1492. It's one of the most pivotal years in human history. "In 1492," as the school kids' song goes, "Columbus sailed the blue." As almost everyone knows, what Columbus found on the other side of the "blue" changed the world. Humans of two hemispheres, neither of whom had been aware of the other, suddenly were, almost overnight, finding themselves confronting worlds that literally blew their collective minds. No one would ever be the same.
Sadly, however, as anyone who has read the late historian Howard Zinn's A People's History of the United States (and similar works) knows, although 1492 may have been a momentuous and lucrative year for many Europeans, it was a terrible one for the natives of the Americas. 1492 marked the beginning of a lengthy European oppression and exploitation of the peoples of the Americas, a run of centuries of difficulty and pain, pain which, in some cases, continues, in multiple forms, to this day.
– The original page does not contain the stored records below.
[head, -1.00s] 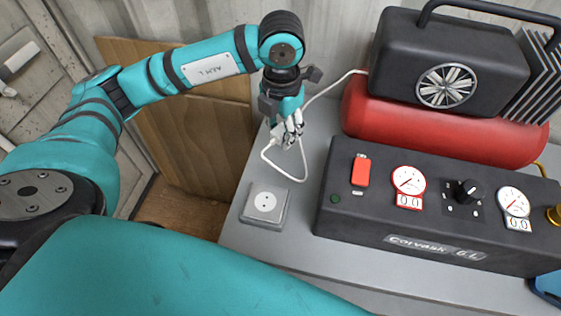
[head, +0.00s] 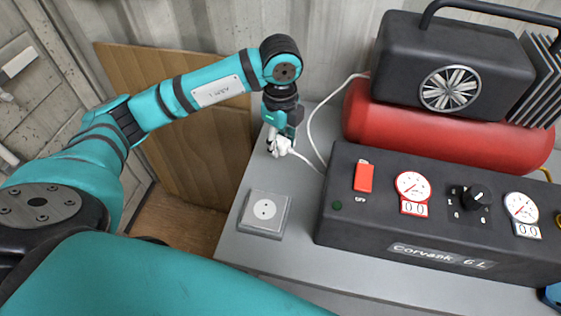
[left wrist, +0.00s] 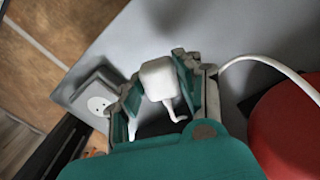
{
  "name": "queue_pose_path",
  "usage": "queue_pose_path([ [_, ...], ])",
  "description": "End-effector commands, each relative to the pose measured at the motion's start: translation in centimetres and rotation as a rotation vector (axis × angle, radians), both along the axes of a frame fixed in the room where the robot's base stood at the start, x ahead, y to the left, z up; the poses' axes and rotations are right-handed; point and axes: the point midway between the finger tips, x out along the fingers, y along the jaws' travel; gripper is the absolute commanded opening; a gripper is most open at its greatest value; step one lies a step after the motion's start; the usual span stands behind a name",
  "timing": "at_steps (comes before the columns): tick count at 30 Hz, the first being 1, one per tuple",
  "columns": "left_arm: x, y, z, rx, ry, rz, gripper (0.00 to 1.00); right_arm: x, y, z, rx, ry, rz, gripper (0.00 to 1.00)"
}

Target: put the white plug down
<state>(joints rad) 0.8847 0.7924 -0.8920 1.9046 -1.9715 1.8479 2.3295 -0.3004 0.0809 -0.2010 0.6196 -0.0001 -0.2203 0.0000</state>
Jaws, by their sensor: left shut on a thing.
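The white plug (left wrist: 158,80) is between the fingers of my left gripper (left wrist: 160,95) in the left wrist view, with its cable trailing from it. In the head view my left gripper (head: 279,138) is shut on the plug (head: 281,146) over the back left of the grey table (head: 285,205). Whether the plug touches the table cannot be told. The white socket (head: 264,209) lies in front of the gripper, and it also shows at the left in the left wrist view (left wrist: 98,104). My right gripper is not in view.
A black and red compressor (head: 430,125) stands right of the gripper. Its control panel (head: 440,215) has a red switch (head: 363,176) marked OFF, gauges and a knob. The white cable (head: 312,125) runs behind the panel. Bare table lies around the socket.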

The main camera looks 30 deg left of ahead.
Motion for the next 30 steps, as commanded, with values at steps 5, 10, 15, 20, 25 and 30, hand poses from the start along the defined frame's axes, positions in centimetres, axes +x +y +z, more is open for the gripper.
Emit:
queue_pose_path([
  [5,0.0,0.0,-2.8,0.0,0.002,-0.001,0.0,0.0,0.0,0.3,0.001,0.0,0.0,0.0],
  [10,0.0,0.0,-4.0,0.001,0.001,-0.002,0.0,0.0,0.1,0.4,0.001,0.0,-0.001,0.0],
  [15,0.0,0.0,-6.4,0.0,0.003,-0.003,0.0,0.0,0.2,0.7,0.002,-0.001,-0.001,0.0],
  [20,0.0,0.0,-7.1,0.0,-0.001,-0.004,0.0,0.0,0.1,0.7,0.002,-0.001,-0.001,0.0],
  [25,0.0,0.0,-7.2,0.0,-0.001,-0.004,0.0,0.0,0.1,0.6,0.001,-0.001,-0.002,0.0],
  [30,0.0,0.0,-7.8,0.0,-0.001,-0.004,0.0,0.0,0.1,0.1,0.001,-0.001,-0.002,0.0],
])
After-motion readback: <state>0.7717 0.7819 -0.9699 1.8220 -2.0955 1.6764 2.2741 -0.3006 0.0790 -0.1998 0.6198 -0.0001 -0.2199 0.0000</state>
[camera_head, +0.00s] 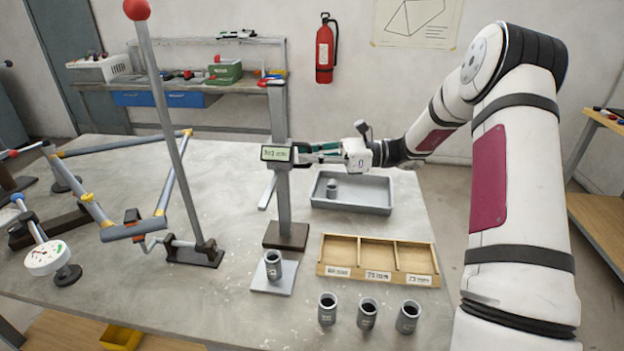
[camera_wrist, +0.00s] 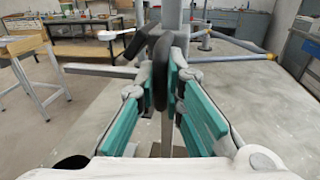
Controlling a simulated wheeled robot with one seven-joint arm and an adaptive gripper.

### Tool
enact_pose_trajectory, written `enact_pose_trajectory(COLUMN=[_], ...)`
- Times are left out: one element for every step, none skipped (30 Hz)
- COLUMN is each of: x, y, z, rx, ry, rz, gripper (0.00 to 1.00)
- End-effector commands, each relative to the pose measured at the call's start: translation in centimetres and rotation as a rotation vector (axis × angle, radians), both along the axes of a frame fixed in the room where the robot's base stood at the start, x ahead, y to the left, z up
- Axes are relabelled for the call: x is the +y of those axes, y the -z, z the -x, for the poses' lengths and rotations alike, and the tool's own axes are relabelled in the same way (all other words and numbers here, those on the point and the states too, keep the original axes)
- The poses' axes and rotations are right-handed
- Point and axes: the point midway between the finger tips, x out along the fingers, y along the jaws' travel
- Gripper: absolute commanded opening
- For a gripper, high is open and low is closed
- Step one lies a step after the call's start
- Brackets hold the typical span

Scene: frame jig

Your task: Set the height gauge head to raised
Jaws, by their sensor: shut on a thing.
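The height gauge has a grey column (camera_head: 284,203) standing upright on a dark base (camera_head: 286,235). Its head, with a lit display (camera_head: 276,153), sits well up the column; the reading is too small to make out. My gripper (camera_head: 301,152) reaches in from the right, level with the head. In the wrist view my teal fingers (camera_wrist: 166,80) are shut on a dark round knob (camera_wrist: 158,72) beside the column (camera_wrist: 175,18). The far faces of the head are hidden there.
A grey tray (camera_head: 352,205) and a wooden sorting box (camera_head: 376,277) lie right of the gauge. One grey cylinder (camera_head: 273,264) stands on a pale plate in front of the base. Three more cylinders (camera_head: 367,313) stand nearer. A tall red-topped post (camera_head: 171,115) rises left.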

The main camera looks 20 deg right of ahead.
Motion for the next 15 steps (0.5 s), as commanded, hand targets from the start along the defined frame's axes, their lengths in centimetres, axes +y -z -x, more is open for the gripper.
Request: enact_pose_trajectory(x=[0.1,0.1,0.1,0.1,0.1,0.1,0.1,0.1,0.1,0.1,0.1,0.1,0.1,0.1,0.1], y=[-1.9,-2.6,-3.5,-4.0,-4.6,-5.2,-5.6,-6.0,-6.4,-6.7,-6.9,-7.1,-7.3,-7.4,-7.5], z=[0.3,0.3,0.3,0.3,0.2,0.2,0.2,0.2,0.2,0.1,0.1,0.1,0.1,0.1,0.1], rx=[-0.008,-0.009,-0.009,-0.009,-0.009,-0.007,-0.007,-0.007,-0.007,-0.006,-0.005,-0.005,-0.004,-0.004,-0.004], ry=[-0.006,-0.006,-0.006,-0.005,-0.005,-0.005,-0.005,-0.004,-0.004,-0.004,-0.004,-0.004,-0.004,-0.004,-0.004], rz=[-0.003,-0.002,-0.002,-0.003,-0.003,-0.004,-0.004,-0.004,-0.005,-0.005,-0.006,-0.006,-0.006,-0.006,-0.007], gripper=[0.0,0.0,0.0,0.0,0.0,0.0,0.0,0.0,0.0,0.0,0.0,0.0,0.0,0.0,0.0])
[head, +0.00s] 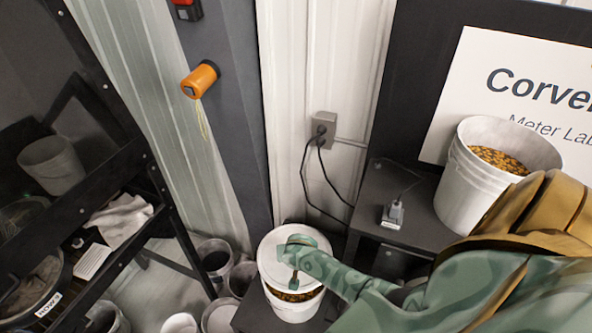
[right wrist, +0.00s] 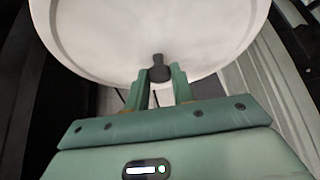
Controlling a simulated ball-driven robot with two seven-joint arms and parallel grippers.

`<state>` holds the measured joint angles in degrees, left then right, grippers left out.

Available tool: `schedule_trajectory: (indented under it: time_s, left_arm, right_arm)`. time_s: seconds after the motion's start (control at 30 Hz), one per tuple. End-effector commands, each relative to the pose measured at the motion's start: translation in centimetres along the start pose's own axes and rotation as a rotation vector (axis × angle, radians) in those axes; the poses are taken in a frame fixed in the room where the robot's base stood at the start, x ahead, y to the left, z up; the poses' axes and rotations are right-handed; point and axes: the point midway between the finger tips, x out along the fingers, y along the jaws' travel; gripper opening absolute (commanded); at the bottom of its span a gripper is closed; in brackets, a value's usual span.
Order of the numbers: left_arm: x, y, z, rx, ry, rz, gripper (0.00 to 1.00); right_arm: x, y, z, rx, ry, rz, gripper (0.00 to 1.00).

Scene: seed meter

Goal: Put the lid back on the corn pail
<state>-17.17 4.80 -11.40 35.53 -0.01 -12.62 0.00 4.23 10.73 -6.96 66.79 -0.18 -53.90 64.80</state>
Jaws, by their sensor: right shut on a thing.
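The white lid (head: 275,262) is over the corn pail (head: 293,311), a white pail standing low on a dark surface at the bottom centre of the head view. Corn shows in a gap between the lid's near edge and the pail's rim, so the lid is raised or tilted there. My right gripper (head: 293,250) comes in from the right and is shut on the lid. In the right wrist view the lid (right wrist: 150,35) fills the top, and my right gripper (right wrist: 160,80) holds a dark knob at its edge. My left gripper is not in view.
A second white pail (head: 455,190) with corn-coloured contents stands on a dark bench at right, near a small grey device (head: 393,214). Several buckets (head: 215,258) stand on the floor left of the corn pail. A dark shelf rack (head: 150,160) is at left.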

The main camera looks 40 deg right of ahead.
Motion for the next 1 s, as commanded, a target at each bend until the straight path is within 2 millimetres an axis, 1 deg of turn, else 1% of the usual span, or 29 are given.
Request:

The worst of it is that in too many instances this exploitation was justified in the name of Christianity. It was an awful stain on the love of God.
Historian Erna Paris once observed that, "Attaching God to history is the most powerful nationalism of all." Whenever we try to juxtapose God and the history we are trying to create, we blur a line we cannot possibly cross: the boundary between what is here and what is not, the difference between the visible speculations of finitude and the hidden certitudes of infinity. We think we speak for God.
And God, it seems, whether he is talking about politics, economics, religion, or inculturation, does not need us to speak for him. He doesn't need our societal connections and associations to give the planet purpose or meaning. But we need God. We need God to speak to us. And as long as we unilaterally construct our sense of greatness and purpose on our limited and necessarily incomplete perceptions of divine will and judgment, we will never hear him.
Ah, Christopher Columbus. What a puzzle, what a glorious and messy puzzle, you bequeathed us!